I used to really want to be an extrovert until I came to my senses and realized I didn't like small talk that much.
I grew up loud at home, but quiet at school. I realized that introverts were different from extroverts around the age of ten when everyone stopped playing tag and running around the playground. Suddenly the game changed. It was now a social game. Little cliques, gathered in corners around the courtyards. Mean laughter at the expense of others, arrogant teens and the new value of dressing fashionably. This is where I got lost. I never liked bullies, I did not value standing in circles to exchange unintelligent comments (typical of ten-year-olds) and I could not care less about fashion. Of course, this is a personal take on this radical shift from play to socializing.
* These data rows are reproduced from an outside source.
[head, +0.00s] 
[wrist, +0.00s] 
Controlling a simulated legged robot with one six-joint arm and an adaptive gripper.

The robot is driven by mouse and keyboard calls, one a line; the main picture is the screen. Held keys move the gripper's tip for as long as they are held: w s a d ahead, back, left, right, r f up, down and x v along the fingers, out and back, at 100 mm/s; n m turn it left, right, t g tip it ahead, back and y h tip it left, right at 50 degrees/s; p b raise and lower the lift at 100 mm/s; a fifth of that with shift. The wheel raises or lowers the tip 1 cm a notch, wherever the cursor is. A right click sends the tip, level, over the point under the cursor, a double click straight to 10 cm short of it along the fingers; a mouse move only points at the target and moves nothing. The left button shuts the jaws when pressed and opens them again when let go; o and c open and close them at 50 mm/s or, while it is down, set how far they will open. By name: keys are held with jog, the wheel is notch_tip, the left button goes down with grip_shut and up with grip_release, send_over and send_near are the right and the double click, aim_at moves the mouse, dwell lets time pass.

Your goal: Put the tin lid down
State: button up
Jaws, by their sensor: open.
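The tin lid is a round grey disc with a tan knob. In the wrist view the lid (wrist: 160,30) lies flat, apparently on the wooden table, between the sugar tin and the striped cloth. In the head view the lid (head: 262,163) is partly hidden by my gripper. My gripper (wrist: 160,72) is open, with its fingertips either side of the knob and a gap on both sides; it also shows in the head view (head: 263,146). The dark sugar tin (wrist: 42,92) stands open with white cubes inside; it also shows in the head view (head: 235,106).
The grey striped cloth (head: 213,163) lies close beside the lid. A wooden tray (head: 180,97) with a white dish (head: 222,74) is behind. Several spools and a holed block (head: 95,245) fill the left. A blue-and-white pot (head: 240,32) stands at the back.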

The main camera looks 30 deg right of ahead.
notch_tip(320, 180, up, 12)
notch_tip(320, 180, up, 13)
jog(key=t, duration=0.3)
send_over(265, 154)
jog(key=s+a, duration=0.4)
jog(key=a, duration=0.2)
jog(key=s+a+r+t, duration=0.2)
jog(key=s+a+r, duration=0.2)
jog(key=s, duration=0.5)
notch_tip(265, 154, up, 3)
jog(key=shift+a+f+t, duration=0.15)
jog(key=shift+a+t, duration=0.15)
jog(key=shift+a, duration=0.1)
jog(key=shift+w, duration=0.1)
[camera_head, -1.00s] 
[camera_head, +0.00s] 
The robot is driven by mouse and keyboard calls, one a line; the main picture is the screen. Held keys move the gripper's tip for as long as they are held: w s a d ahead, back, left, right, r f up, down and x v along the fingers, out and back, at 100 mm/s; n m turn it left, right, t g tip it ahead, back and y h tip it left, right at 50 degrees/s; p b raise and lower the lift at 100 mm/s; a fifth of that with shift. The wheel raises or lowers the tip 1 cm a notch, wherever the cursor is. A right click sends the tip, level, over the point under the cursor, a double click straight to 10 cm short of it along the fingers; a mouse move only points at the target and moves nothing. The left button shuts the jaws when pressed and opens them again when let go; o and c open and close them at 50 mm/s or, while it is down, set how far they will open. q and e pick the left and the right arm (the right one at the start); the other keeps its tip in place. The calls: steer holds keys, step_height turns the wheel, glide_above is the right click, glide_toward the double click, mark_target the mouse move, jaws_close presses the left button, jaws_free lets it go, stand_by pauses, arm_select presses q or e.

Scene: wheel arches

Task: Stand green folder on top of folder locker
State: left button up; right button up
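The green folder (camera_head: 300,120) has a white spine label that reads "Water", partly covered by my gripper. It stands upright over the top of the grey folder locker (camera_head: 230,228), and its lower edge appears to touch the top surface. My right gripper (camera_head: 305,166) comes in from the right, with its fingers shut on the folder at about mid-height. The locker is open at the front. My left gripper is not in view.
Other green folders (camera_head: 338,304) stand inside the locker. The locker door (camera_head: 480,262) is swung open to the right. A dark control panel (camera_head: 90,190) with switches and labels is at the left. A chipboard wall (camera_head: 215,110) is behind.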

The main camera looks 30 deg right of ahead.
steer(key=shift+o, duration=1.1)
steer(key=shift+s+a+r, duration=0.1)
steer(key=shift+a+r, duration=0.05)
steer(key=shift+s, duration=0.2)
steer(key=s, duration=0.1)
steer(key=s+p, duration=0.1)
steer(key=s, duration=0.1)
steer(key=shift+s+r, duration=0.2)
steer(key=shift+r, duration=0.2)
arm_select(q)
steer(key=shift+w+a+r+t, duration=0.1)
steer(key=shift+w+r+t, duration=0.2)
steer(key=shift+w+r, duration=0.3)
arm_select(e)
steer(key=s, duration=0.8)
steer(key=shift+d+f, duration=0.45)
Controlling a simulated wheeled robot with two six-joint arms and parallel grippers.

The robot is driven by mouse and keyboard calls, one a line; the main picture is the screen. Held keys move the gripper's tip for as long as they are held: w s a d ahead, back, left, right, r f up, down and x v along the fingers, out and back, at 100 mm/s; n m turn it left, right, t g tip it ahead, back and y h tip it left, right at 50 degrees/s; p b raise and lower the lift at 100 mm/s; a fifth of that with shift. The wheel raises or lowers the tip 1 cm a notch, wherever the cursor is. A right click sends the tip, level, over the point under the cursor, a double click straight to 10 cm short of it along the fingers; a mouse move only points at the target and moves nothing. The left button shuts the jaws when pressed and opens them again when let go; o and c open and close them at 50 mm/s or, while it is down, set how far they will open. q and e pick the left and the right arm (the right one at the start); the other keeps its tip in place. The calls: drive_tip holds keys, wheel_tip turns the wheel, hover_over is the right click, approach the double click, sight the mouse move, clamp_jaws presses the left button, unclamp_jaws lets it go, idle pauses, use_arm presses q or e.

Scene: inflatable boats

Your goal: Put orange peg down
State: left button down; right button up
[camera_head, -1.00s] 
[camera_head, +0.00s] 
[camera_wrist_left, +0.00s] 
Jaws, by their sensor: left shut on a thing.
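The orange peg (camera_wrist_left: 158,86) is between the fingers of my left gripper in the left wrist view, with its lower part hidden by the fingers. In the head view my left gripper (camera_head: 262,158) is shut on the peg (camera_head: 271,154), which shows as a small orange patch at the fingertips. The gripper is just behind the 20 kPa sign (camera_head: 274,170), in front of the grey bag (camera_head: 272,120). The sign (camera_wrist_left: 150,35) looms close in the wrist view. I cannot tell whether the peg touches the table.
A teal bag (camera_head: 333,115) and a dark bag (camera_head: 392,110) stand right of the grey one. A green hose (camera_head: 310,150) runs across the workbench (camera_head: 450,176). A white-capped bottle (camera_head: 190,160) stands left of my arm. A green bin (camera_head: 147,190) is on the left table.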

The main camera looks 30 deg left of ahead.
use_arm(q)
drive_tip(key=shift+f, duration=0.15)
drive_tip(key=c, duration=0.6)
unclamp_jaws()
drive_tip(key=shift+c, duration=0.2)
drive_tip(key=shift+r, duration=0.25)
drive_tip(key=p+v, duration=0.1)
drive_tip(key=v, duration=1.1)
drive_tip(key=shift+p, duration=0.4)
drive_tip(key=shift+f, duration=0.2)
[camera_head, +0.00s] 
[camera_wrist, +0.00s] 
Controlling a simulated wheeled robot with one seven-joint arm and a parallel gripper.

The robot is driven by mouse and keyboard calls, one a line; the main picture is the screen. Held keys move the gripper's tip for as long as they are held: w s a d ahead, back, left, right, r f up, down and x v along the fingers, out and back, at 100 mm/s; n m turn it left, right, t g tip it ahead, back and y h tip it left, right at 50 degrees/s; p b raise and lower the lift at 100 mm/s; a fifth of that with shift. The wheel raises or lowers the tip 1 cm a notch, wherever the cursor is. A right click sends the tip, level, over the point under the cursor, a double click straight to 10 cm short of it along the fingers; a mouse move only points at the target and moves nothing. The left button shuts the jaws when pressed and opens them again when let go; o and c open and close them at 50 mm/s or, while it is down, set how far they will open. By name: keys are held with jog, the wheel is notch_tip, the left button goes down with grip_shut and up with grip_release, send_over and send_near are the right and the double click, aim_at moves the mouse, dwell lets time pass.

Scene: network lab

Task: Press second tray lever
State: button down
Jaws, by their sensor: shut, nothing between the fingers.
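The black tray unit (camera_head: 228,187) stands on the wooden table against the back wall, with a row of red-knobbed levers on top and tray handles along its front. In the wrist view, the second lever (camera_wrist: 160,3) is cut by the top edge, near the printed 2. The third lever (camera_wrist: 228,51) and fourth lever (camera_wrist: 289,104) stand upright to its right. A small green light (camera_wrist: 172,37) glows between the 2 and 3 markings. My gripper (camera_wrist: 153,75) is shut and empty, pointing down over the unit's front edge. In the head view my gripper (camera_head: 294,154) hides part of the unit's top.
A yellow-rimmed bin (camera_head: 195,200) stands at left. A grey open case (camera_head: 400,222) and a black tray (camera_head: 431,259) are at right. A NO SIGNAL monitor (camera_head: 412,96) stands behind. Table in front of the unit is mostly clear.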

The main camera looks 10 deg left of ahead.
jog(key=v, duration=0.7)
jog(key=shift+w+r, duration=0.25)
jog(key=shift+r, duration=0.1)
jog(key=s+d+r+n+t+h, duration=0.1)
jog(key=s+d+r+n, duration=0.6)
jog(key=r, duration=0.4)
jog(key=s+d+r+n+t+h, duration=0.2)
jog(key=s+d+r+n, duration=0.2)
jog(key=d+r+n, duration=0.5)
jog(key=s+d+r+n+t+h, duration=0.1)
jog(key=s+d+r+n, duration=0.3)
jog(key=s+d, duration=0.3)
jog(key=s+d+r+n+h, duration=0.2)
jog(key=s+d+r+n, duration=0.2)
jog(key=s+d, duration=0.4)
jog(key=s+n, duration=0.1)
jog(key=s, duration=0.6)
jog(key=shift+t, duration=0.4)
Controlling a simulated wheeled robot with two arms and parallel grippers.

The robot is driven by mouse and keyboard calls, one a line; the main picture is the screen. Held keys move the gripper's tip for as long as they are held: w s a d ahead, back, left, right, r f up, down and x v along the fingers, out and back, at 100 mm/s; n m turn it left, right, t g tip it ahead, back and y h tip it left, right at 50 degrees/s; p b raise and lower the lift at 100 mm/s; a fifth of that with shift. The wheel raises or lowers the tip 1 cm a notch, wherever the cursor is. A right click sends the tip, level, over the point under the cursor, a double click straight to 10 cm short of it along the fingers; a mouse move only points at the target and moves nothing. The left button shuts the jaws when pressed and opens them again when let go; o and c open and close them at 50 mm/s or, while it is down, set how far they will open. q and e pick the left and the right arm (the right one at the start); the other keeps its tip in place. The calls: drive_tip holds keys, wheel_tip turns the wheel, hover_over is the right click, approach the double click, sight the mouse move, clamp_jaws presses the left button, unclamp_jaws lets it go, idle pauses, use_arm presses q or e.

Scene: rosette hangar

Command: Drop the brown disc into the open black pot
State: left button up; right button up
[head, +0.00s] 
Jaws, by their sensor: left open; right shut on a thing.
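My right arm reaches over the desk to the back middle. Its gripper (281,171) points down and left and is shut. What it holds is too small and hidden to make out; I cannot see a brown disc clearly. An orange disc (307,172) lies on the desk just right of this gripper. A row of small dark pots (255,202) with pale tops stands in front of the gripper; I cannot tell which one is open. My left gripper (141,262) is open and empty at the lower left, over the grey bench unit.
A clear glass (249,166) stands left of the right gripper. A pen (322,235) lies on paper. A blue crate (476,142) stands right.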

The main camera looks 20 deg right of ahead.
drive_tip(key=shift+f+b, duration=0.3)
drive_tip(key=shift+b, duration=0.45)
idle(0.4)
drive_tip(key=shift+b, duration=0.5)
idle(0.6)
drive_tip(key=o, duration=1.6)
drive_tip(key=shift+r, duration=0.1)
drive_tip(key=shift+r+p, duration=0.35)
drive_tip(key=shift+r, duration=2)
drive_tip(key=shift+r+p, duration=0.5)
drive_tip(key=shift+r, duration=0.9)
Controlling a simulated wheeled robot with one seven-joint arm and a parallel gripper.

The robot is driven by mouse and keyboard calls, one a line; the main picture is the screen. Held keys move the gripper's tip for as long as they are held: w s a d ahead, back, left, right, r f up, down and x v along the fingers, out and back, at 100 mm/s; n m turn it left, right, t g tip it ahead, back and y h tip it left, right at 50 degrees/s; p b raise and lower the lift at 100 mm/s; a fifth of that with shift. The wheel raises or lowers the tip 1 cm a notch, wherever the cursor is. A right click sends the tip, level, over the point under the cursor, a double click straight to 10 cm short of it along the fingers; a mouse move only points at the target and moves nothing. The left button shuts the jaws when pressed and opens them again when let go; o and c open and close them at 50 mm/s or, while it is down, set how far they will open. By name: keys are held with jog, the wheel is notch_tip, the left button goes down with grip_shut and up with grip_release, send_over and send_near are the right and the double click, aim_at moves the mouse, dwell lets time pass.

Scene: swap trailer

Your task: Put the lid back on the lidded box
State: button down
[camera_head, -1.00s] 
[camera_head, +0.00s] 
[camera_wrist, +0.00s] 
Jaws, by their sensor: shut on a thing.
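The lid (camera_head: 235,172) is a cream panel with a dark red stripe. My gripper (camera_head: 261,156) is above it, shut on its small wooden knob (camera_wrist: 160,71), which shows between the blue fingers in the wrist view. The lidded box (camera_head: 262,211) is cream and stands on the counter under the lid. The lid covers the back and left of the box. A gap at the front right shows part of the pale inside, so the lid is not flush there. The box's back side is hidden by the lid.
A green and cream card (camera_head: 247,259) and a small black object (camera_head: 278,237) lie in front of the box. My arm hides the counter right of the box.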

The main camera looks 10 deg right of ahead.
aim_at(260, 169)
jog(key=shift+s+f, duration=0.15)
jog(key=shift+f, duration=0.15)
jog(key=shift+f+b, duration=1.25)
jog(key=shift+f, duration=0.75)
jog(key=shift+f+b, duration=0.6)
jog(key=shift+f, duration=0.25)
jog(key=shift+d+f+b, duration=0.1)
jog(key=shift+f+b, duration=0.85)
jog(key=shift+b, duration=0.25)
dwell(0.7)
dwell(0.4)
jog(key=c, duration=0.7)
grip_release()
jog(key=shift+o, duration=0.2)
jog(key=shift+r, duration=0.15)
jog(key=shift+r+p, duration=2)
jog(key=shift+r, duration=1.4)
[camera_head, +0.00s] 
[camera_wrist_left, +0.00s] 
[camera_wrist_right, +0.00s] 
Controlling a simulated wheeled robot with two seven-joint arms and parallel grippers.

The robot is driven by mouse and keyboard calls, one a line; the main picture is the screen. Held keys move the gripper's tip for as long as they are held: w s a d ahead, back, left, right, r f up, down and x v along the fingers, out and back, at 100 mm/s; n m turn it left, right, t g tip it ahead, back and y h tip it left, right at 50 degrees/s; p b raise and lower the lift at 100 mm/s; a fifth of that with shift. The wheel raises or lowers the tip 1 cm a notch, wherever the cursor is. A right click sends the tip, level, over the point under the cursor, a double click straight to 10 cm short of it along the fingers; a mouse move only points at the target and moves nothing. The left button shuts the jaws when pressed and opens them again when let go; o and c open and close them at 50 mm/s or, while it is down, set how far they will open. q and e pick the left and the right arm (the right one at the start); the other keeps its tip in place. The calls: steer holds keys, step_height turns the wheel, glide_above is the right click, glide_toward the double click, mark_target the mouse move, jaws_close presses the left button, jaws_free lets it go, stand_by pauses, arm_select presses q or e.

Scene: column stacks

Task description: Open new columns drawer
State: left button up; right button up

Like many, I had an intimate experience with bullying (as the receiver) and I did not get along with most groups of ten-year-old wannabes. While I started focusing more on pleasing others, I always felt resentment to have to hide and lie about myself to fit in. This is when I realized extroverts were different from me, and I became jealous of their social superpowers.
As an adult, I find myself valuing what I valued as a child: free-spirited play. I used to play dress-up all the time, dig tunnels in the garden, climb trees, play games etc. I am not saying I again want to dress up like a pirate and pretend to be going into battle with my imaginary frigate full of flibustiers (ok, maybe?), but adults have the knack to render everything routine and dull. Adults are expected to be cool and composed and stay away from play, which is assumed to be children’s territory. Sometimes they get drunk and get a bit more imaginative. But sober play is how we best learn and enjoy life! My definition of play is when we enjoy an activity and it has no expected outcome. We do it just for the sake of it. Painting a canvas in a serious manner is not play. Play is educational, imaginative, wild, unpredictable, but safe. If you are having fun while doing something interesting and no one is getting hurt, it's likely play. I try to incorporate play into as many aspects of my life as possible. It makes everything more enjoyable!
As an adult, I place a high value on deep connections but have slim patience for superficial ones. I still don’t care about fashion and dislike cliques where people lose their individuality to generally coalesce and emerge as something less than their individual selves. I spend much more time with select friends, mostly one on one. I get easily intimated by large groups, and I am very bad at interjecting my ideas and thoughts when there are no breaks in the conversation.
I did not choose it, but I am very content to be an introvert. I profoundly value human connections and personal conversations, but I need much time to recharge by being alone. Solitude is not loneliness, it is learning to appreciate yourself and your time. If you rely on socialization to feel good, you relegate to others that power. Learn to appreciate yourself and your appreciation of others and life, in general, will only grow.